青木 裕子(あおき ひろこ)/中央大学法学部教授
専門分野 政治学、政治思想史
学生が提示する「わざわざ行く価値のないもの/あるもの」
デルタ株の感染が収まり始めた2021年度秋学期は、本学でも教室での対面式授業が再開された。しかしながら、対面式授業が再開されても学生が教室に来ない、という事態が生じた。
私が担当している授業でもそうであった。私の授業は、コロナ禍で外出に不安を抱える学生に配慮してハイブリッド型で実施しており、授業を録画して配信もしている。録画配信した授業は、学期中は繰り返し視聴できるようにしている。
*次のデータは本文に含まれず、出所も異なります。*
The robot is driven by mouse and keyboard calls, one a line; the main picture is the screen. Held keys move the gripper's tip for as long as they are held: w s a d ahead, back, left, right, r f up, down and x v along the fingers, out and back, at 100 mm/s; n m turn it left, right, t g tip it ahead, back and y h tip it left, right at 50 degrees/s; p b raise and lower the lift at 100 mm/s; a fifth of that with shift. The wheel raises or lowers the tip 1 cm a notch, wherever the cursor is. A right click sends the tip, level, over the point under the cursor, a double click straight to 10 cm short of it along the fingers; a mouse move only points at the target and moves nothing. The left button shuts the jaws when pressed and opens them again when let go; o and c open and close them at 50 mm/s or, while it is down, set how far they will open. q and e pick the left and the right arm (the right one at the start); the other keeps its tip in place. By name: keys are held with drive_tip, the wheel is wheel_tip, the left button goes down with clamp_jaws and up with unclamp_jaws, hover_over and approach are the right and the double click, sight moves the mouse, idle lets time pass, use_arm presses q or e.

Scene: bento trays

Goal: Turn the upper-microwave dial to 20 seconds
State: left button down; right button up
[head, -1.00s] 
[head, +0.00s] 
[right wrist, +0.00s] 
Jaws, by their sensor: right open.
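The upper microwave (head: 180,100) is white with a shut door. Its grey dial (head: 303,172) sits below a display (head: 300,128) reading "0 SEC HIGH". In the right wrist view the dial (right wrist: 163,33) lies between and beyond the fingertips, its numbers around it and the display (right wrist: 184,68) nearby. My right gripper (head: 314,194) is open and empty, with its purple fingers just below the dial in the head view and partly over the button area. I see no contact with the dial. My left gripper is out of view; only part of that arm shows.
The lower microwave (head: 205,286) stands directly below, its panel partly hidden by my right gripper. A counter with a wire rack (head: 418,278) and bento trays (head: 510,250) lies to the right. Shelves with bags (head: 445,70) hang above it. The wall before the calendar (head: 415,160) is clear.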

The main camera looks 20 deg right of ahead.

秋学期が終わりかけている今わかってきたことは、ハイブリッド型でかつ録画配信もしている限りにおいては、教室に来ないことを選択する学生が大多数で、そのような学生はコロナ禍で外出に不安がある学生ばかりではないということである。この傾向は、私の授業に限ったことかもしれないと当初は思っていたのだが、本学や他大学の先生方の間でも同じように感じている向きが多いようだ。大教室における大人数の授業、中教室における中規模の授業でこの傾向は顕著である。少人数の専門演習(ゼミ)の学生は全員教室に来ている。ある一年生は、2時限目の体育が対面式なので大学に来ているが、それがなければ大学には来ないと言っていた。一年生は大学にも慣れておらず、友達をつくる機会もこれまでそれほどなかったはずであるが、もはやキャンパス生活に期待することはあまりないということなのかとも感じ取れ、驚いた。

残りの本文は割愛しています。